Check every line of the entries below for the word "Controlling", and copy the ones that have it.
[Begin]
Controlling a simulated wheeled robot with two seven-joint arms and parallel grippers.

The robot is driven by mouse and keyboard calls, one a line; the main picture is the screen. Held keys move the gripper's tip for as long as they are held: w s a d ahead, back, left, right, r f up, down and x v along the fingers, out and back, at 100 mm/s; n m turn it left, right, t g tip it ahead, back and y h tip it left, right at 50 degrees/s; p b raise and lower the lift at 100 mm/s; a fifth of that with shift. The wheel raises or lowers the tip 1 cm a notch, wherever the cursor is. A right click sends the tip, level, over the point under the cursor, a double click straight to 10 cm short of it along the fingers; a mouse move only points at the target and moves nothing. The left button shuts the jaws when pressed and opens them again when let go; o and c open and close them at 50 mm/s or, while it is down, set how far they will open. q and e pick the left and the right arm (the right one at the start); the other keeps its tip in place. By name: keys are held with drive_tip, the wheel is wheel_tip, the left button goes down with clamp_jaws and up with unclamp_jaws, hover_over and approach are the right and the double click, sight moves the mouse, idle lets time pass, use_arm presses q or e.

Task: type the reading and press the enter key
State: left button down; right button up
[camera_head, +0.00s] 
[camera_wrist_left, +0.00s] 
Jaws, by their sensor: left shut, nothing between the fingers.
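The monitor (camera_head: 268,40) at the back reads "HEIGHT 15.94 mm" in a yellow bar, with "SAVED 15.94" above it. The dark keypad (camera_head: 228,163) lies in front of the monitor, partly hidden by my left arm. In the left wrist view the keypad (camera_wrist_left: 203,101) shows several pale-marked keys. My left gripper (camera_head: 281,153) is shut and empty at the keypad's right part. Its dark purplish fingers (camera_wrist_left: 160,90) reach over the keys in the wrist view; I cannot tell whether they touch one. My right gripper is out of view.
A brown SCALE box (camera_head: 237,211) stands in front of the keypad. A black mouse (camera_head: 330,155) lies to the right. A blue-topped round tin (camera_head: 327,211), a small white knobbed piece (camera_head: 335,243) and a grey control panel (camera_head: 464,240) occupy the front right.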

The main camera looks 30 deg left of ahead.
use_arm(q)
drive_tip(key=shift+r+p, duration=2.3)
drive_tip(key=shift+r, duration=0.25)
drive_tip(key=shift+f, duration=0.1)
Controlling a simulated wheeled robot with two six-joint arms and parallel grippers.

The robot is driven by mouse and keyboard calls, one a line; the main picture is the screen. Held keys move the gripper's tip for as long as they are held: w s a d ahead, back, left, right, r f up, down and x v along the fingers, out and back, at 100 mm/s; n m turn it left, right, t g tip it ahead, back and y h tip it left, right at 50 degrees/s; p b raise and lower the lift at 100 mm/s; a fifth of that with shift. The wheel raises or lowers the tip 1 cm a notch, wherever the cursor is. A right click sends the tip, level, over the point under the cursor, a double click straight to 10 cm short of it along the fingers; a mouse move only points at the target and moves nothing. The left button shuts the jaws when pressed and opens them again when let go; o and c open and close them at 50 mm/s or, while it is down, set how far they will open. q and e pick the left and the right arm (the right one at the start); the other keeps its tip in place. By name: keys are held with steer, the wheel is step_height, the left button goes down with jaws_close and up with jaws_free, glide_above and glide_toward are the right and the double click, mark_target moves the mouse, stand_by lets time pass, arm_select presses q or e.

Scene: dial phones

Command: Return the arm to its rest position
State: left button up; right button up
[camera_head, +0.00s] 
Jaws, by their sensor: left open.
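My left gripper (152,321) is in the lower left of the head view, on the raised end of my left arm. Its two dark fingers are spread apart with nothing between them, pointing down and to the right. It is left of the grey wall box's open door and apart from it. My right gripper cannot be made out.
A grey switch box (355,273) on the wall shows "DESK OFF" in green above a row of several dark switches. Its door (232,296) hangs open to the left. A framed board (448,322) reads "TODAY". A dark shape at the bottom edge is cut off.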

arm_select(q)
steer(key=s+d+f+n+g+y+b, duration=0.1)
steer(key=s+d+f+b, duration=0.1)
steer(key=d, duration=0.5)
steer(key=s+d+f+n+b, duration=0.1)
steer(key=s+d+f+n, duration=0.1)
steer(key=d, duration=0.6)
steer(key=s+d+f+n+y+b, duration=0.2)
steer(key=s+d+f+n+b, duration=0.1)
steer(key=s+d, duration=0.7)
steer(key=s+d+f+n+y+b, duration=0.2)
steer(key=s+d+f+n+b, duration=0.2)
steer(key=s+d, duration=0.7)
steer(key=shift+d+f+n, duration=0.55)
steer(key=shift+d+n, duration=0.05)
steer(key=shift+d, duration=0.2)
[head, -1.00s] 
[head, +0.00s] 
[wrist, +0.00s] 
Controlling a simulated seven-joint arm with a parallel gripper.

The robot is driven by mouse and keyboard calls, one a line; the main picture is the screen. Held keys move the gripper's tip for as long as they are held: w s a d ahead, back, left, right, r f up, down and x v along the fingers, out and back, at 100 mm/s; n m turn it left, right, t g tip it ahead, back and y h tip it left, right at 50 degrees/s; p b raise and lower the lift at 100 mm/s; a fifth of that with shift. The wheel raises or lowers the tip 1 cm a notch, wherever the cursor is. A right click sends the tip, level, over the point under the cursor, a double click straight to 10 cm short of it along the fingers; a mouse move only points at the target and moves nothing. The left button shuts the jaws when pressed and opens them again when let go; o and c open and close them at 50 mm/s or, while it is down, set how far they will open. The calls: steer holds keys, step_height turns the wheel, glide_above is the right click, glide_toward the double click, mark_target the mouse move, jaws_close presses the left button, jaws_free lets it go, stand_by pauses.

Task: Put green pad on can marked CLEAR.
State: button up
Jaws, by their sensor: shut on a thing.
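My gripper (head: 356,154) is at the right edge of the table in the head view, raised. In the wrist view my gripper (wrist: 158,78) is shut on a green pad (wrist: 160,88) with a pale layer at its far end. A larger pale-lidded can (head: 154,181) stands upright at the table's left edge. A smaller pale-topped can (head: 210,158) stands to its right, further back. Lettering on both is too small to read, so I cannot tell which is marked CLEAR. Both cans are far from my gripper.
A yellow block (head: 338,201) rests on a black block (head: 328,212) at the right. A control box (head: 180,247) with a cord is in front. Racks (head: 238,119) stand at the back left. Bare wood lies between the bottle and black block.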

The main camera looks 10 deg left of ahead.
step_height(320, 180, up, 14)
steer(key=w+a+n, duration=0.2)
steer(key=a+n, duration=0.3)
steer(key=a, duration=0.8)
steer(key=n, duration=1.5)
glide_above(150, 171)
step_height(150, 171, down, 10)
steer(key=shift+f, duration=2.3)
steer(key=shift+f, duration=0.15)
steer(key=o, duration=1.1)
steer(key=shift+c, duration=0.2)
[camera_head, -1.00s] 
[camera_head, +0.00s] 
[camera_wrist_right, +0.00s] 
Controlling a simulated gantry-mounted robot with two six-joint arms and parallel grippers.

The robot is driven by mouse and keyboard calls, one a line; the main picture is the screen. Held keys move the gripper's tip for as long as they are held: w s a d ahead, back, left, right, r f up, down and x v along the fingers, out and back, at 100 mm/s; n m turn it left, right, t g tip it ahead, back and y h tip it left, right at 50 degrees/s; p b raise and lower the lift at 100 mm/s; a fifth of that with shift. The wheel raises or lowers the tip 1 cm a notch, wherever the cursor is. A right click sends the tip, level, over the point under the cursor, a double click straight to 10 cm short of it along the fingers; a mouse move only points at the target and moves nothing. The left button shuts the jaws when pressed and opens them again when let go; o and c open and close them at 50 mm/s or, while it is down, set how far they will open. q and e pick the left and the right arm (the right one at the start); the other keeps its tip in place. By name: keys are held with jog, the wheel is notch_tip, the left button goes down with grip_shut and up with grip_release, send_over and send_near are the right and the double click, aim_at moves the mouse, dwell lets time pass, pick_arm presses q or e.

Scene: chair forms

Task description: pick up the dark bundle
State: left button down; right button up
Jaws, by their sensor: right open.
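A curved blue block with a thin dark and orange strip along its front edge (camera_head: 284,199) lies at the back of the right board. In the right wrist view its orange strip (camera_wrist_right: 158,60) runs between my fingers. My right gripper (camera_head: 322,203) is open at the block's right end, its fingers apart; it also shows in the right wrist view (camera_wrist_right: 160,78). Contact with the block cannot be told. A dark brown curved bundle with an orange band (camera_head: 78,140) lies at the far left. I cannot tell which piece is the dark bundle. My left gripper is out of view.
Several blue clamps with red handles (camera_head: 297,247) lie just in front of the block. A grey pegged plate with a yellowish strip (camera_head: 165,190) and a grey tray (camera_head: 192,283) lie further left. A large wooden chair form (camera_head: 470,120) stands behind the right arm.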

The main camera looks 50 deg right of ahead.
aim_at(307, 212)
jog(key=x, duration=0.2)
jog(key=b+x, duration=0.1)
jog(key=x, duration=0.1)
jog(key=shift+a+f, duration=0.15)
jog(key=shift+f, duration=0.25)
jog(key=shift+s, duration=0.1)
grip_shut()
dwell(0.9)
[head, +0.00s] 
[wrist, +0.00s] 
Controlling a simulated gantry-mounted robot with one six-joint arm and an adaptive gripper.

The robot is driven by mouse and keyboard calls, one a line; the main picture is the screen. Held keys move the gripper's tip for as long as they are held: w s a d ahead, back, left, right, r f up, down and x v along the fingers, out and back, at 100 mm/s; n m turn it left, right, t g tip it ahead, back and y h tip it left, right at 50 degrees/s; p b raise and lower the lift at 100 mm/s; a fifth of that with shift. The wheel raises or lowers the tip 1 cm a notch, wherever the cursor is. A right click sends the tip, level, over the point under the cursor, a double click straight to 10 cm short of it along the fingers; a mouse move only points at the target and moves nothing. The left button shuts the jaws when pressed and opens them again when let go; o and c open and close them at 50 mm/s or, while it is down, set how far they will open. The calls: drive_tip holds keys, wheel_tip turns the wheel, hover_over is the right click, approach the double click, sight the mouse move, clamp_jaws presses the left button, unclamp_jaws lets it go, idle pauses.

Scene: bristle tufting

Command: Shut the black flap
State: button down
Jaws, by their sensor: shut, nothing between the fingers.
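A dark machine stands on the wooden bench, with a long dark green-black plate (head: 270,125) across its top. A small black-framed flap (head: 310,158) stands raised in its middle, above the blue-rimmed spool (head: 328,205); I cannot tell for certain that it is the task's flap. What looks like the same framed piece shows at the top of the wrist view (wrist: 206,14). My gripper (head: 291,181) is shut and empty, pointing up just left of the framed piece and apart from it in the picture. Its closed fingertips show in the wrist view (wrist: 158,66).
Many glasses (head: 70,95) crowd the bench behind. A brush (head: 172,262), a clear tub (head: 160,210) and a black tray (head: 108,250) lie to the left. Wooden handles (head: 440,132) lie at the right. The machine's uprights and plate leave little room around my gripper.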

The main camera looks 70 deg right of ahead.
[End]
### Answer
Controlling a simulated wheeled robot with two seven-joint arms and parallel grippers.
Controlling a simulated wheeled robot with two six-joint arms and parallel grippers.
Controlling a simulated seven-joint arm with a parallel gripper.
Controlling a simulated gantry-mounted robot with two six-joint arms and parallel grippers.
Controlling a simulated gantry-mounted robot with one six-joint arm and an adaptive gripper.

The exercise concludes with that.